What debuted in Tirol’s capital Innsbruck in 1994 has since then expanded to be the largest music and snowboard festival in the world—indeed a very hot Tirolean export. Now a massive world tour, the Air + Style Snowboard Contest first got it’s humble beginnings with a Front Flip by Swiss snowboarder Reto Lamm who won the first ever Air + Style back in January 1994. Taking the mountains to the people—and to the city—was the idea behind the first Air + Style in Tirol’s capital Innsbruck. Air + Style is now one of the largest contests on the planet. The best athletes in the world compete at three stops around the globe; Beijing, China; Los Angeles, USA; and of course Innsbruck, Austria. The worldwide major event series has as well invented new disciplines of snowboarding called “Big Air” and “Quarter Pipe”. The Winter Olympics will be adding big air snowboarding to its roster in 2018, channelling further attention toward Air + Style.
Few sports stress aesthetics like snowboarding. Style is a huge part of freestyle snowboarding, even represented in the name of the prestigious Air + Style event. It’s all about achieving “air”, which is the jump, with heaps of “style”, which is aesthetics and creativity. In general, it is not about the most rotations or corks, rather it’s all about style. Based upon this principle, it wasn’t always the big tech trick that earned a spot on the podium, but the one that looked good. The best example to proof that is the jump that earned Sweden’s Ingemar Backman the top spot in 1998. His Switch Backside 540 might not have been the most difficult trick shown off in the finals, but hey, it looked that stylie!
Air and style could be thought of as the physical manifestation of the duality symbolized by yin and yang. In its beginnings, freestyle snowboarding was dominated by this duality, or balance. Up to the middle of the 1990s, 900-degree revolutions, that’s two and a half rotations, was all you needed to win the contest. However, always with bucket loads style. Only in the Munich phase of the Air + Style Contest, trick progression moved from 900s, to 1080s, and on to 1260s (three and a half rotations), pushed by athletes like Travis Rice, David Benedek, Shaun White and Kevin Pearce. Which, for many, gave rise to claims that the ‘style’ element in this competition has been suspended somewhat.
Ten years later, and with such an emphasis on spinning, some riders have suggested the sport might be blurring what everyone seems to agree is its most important element: style. When it comes to barriers and benchmarks, snowboarding had a 1440-degree spin about ten years ago (which is four rotations). In fact, however, the 1800 now seems to be the next revolution in snowboarding — literally necessary to win the Air + Style or the X Games nowadays as evolution is staggeringly fast. Now riders spin four and more rotations in the air. After Backside and Frontside Triple Cork 1440 Mutes, which were his money tricks on his way to victory at the Air + Style in Beijing in December 2015, Max Parrot had to throw down an unprecedented Cab Triple Cork 1800 to win the 2016 X Games in Aspen a few months later (for a visual example, click on the video below). A cab triple cork is a jump where the snowboarder spins clockwise five times mid-air while reverse flipping three times in a kind of corkscrew rotation.

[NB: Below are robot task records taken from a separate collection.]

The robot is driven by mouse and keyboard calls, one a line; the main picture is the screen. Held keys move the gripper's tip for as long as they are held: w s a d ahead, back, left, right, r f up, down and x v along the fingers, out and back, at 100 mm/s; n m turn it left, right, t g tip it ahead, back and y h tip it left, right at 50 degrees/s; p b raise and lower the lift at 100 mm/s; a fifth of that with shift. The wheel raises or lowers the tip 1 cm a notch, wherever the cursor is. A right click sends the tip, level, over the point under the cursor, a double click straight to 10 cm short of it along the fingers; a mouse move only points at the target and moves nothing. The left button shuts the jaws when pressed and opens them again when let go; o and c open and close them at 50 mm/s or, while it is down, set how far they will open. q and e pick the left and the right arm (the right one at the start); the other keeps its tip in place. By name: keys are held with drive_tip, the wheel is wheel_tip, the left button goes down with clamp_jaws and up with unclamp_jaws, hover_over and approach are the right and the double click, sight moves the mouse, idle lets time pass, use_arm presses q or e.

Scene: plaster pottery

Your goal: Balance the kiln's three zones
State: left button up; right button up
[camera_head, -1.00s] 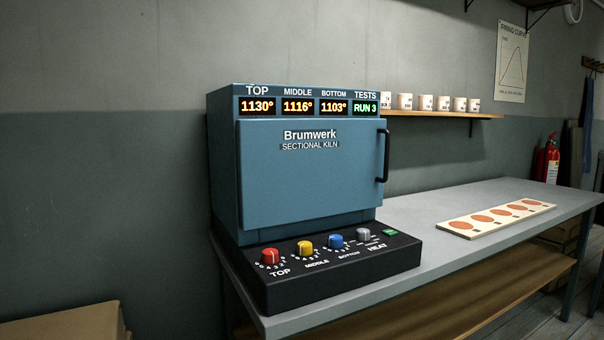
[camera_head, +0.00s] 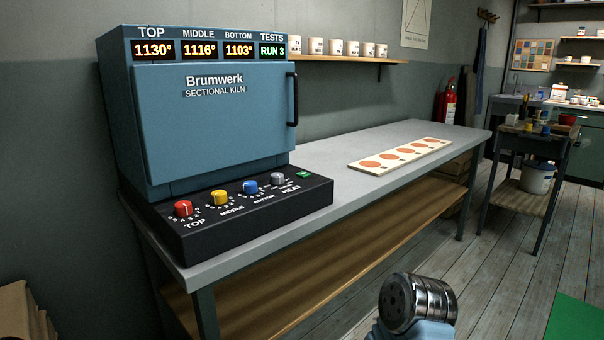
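The blue Brumwerk sectional kiln (camera_head: 215,125) stands on the left end of the grey bench (camera_head: 345,145), its door shut. Its displays (camera_head: 195,50) read TOP 1130°, MIDDLE 1116°, BOTTOM 1103°, and TESTS RUN 3. On the black control base (camera_head: 240,220) are a red TOP knob (camera_head: 183,208), a yellow MIDDLE knob (camera_head: 220,198), a blue BOTTOM knob (camera_head: 250,187) and a grey HEAT knob (camera_head: 277,179). A small green button (camera_head: 303,175) sits right of them. Part of my arm shows at bottom centre, clear of the kiln. Neither gripper's fingers are visible.
A cream board with several orange discs (camera_head: 400,154) lies on the bench. White cups (camera_head: 335,47) line a wall shelf (camera_head: 350,60). A fire extinguisher (camera_head: 447,105) stands beyond. A side table (camera_head: 540,140) with pots is at right. The floor before the bench is open.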

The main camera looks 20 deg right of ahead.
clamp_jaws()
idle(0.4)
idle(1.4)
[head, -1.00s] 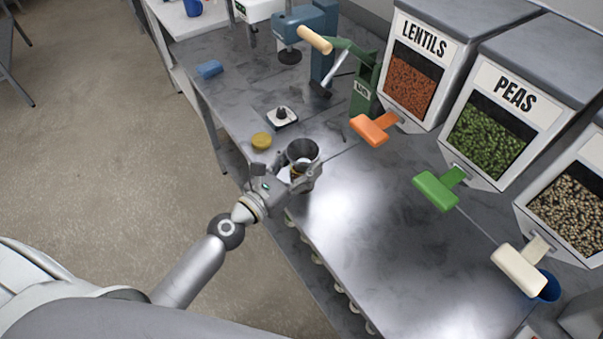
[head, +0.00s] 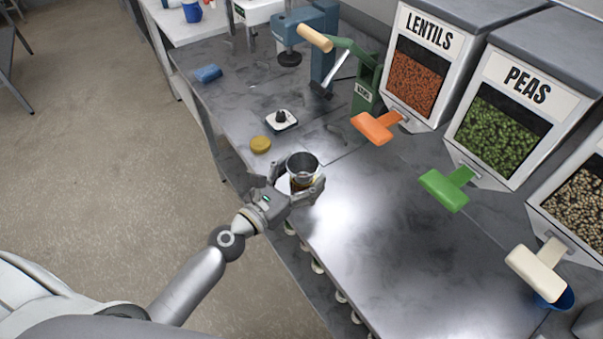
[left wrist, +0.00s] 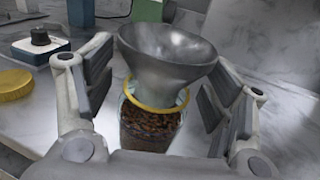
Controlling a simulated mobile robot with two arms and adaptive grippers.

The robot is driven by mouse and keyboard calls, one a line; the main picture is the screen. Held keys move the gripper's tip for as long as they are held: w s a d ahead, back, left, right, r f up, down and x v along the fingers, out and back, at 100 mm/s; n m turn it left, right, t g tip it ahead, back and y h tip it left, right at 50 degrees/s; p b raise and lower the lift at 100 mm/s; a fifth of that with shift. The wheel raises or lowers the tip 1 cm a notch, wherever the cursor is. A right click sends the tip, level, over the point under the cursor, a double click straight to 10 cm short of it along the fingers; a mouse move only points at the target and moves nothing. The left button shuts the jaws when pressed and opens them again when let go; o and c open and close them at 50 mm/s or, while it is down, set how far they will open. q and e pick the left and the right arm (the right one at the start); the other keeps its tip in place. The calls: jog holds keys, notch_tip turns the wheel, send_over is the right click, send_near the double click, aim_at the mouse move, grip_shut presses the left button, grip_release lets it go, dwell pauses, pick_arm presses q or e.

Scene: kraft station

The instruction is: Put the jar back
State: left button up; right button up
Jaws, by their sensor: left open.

The massive steel scaffolding jumps offer the riders the best possible conditions to push the level of freestyle snowboarding to new limits. At the X Games, Max Parrot picked up speeds of 75 kilometers per hour on the in-run, as he catapulted himself 30 meters wide into the sky. During the landing, he was exposed to 15 G-force (three times the pressure Formula One drivers have to cope with in a corner). Such a performance was not possible on the former jump of the event, Bergisel, where spins had scratched the upper limits of what is possible. That is why the event was moved from Bergisel to the heart of the town.
The rider list for the prestigious Air & Style series is always the who’s who of kicker riding and the Innsbruck Air + Style never disappoints. With riders like Max Parrot, Sebastien Toutant and Yuki Kadono making the journey out to the birthplace of Air + Style, it is a showdown between the old guard and the new. However, as I am a style vs. air naysayer, I would way prefer to watch Ingemar Backman on this killer ramp do something simple like a 540, but with heaps of style, rather than a big tech trick that looks super sketchy. To make my personal dream of air and style’s duality, symbolized by yin and yang, come true.